ARTICLE 12: LAW AND PROCEEDINGS
12.1. GOVERNING LAW
-------------------
This Agreement shall be governed and construed in accordance with the laws of
the Netherlands.
20
12.2 PROCEEDINGS
----------------
The parties irrevocably submit to the exclusive jurisdiction of the Court of
Rotterdam, the Netherlands.
THUS AGREED AND SIGNED IN TWO ORIGINAL COPIES IN WEESP ON 20TH NOVEMBER 1998.

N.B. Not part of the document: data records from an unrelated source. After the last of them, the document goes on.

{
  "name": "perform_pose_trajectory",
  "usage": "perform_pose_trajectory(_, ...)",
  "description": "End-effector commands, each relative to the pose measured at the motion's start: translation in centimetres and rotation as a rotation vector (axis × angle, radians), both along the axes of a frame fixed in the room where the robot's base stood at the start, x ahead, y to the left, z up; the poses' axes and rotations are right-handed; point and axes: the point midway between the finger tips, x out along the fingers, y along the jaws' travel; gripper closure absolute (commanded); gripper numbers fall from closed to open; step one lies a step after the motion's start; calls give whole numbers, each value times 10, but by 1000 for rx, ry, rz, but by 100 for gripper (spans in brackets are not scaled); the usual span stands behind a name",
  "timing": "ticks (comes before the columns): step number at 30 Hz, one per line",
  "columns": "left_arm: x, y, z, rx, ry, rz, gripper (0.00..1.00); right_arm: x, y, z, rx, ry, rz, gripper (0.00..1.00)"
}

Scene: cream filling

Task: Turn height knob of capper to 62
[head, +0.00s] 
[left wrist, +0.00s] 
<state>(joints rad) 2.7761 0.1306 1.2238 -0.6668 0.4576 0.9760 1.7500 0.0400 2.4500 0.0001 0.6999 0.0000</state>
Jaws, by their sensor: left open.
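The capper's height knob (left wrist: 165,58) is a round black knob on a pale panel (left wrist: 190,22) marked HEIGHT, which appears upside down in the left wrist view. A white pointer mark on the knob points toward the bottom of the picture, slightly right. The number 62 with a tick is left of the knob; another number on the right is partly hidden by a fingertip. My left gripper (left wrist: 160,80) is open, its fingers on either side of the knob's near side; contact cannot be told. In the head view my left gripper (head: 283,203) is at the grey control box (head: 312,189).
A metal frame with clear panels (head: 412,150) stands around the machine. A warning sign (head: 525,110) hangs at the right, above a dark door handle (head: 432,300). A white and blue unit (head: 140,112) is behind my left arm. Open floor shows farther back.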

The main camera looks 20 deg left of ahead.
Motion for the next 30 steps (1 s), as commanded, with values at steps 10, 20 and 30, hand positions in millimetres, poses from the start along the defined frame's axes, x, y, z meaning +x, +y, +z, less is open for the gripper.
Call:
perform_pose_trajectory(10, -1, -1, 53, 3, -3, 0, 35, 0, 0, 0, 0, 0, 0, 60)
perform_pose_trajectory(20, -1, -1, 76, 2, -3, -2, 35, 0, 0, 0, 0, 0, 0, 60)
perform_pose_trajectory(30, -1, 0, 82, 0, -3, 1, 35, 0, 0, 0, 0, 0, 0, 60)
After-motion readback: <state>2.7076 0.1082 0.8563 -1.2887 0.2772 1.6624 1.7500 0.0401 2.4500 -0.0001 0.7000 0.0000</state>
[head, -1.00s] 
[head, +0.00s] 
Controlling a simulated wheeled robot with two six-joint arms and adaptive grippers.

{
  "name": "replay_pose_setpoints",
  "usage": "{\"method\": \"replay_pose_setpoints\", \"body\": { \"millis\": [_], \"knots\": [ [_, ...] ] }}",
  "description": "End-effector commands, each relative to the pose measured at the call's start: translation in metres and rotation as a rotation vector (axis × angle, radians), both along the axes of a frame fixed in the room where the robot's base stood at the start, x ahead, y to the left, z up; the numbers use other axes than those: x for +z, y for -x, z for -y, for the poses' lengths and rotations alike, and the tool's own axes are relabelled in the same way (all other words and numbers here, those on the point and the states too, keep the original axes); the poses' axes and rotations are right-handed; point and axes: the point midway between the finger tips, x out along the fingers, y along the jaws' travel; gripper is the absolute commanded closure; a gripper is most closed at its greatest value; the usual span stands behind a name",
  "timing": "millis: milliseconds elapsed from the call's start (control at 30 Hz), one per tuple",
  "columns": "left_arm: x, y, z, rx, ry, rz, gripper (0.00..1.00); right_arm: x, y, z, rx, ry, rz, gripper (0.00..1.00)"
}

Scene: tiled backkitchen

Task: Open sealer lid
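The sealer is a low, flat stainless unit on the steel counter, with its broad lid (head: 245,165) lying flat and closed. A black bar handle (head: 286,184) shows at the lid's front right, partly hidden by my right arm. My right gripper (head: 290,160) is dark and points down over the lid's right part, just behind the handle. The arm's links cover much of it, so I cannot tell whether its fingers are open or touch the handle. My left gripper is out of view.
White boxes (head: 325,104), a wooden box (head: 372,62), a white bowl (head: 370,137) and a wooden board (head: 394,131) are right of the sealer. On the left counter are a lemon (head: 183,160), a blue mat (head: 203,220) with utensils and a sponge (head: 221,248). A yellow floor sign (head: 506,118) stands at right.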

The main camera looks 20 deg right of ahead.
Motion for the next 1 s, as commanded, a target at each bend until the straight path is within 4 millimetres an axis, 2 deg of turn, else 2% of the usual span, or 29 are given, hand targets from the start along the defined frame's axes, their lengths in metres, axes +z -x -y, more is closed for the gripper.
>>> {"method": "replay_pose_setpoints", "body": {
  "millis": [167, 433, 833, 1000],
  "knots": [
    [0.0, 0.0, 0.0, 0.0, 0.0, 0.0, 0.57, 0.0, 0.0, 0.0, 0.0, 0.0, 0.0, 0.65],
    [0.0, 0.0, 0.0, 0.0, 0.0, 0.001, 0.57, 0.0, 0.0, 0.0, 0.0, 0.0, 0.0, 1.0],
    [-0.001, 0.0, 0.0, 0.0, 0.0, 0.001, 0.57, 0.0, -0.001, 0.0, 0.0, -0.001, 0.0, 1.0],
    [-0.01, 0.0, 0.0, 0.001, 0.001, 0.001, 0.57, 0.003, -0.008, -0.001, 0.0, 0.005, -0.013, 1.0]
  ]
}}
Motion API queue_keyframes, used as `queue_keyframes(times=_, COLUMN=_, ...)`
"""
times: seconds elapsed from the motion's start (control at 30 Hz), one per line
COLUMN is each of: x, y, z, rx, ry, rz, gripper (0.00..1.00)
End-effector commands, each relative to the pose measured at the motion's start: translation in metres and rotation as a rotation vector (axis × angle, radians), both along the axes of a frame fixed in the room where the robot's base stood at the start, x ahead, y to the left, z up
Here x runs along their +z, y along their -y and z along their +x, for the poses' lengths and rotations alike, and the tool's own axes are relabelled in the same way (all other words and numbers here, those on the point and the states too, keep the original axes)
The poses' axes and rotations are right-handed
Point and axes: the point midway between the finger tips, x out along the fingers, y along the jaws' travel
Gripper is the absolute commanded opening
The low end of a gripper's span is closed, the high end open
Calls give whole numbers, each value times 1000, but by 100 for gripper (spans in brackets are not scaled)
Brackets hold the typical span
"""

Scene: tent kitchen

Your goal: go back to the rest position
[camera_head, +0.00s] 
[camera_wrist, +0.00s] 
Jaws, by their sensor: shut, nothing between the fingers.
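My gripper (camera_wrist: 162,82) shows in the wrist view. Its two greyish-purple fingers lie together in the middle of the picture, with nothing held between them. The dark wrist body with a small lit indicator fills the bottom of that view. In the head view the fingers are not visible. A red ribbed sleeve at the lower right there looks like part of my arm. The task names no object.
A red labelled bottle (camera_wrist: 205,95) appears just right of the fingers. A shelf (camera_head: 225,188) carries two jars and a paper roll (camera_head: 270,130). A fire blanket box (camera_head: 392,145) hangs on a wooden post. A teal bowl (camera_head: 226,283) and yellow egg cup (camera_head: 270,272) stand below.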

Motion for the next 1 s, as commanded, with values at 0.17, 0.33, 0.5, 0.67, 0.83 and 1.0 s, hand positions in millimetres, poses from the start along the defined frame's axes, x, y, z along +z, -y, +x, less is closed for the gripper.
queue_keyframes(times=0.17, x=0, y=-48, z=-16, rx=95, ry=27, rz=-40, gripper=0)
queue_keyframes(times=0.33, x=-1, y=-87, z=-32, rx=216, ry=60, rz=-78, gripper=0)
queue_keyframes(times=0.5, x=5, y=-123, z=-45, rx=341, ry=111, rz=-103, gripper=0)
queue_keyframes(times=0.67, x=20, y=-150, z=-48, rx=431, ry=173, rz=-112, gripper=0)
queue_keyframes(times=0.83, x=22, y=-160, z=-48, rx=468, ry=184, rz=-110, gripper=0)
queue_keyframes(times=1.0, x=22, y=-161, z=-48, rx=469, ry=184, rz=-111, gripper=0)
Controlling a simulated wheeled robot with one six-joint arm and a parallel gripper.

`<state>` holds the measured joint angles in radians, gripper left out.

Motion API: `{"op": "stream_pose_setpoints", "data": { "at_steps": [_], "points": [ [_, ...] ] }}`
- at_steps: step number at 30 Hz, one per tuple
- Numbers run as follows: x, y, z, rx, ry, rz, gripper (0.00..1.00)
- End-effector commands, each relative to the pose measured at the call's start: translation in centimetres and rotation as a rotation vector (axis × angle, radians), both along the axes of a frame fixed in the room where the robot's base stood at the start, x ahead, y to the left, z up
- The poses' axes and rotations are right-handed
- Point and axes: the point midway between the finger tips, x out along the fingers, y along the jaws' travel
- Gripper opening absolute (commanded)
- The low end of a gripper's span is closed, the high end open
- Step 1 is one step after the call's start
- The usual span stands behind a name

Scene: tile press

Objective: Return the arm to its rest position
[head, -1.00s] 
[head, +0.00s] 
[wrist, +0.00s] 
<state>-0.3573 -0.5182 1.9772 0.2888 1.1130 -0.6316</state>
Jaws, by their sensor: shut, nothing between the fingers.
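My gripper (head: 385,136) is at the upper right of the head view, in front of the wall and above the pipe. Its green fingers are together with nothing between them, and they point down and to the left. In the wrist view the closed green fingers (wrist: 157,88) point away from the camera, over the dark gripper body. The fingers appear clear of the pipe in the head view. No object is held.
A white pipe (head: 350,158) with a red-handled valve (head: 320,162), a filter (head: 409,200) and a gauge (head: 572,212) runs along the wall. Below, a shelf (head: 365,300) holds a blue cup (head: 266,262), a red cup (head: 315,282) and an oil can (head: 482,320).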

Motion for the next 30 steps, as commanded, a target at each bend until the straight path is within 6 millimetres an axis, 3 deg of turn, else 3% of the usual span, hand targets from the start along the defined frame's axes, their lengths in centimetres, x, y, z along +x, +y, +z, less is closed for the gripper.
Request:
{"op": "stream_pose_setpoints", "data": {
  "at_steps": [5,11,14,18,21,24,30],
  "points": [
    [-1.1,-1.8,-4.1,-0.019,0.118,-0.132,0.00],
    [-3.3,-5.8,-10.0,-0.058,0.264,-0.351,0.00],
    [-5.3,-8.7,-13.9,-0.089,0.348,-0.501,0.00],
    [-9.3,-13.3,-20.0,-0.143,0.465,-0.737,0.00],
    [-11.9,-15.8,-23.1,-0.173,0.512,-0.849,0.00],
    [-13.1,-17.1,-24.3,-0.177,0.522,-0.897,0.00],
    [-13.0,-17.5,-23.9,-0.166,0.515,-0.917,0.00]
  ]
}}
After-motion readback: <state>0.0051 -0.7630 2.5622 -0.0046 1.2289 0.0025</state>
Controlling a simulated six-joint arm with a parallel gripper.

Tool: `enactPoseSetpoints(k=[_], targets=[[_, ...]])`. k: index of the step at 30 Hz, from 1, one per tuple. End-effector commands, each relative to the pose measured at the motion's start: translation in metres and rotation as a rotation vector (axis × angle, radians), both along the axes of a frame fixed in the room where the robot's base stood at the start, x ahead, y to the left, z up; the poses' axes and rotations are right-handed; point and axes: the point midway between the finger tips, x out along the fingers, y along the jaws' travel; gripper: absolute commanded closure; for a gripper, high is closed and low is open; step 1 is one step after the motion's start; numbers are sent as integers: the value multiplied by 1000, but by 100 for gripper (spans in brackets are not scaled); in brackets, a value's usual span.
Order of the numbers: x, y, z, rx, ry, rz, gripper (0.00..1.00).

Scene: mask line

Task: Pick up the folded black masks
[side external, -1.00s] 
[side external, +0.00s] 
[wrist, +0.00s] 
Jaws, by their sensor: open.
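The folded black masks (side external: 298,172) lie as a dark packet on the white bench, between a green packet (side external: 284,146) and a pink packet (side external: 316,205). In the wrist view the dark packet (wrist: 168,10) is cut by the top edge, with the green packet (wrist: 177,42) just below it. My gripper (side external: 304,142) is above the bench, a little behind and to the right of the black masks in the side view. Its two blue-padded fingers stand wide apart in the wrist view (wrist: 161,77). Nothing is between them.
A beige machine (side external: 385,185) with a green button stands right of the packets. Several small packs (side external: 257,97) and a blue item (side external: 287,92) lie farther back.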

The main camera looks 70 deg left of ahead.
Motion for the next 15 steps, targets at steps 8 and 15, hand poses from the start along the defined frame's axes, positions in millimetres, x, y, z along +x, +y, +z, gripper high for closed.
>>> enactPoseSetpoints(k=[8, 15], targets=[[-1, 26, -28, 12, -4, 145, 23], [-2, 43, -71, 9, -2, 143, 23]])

/s/ Johan Xxxx Xxxxxx Xxxxx
---------------------------------------
For and on behalf of J.L.B. Holding B.V.:
Mr. Johan Xxxx Xxxxxx Xxxxx
/s/ Xxxxxxxx Xxxx
---------------------------------------------
For and on behalf of Xxxxx Xxxxx Holding B.V.:
Xx. Xxxxxxxx Xxxx.
/s/ Johan Xxxx Xxxxxx Xxxxx
--------------------------------------
For and on behalf of Music Print B.V.:
Mr. Johan Xxxx Xxxxxx Xxxxx.
/s/ Johan Xxxx Xxxxxx Xxxxx
---------------------------
Mr. Johan Xxxx Xxxxxx Xxxxx.
Schedules to the Investment Agreement (Omitted Herein)
Schedule 1 Draft Notary Deed
Schedule 2a Excerpt from the Registers of the Chamber of Commerce concerning
the Company
Schedule 2b Articles of Association of the Company
Schedule 3 Employees
Schedule 4
Schedule 5 Properties
Schedule 6 The Warranties
Schedule 7 Indemnity against Taxation Liability
Schedule 8 Limitations on Claims
Schedule 9 Consultancy Agreement
Schedule 10 Printing and Production Work Agreement
Schedule 11 Disclosure
The Company will furnish supplementally a copy of any omitted schedule to the
Securities and Exchange Commission upon request.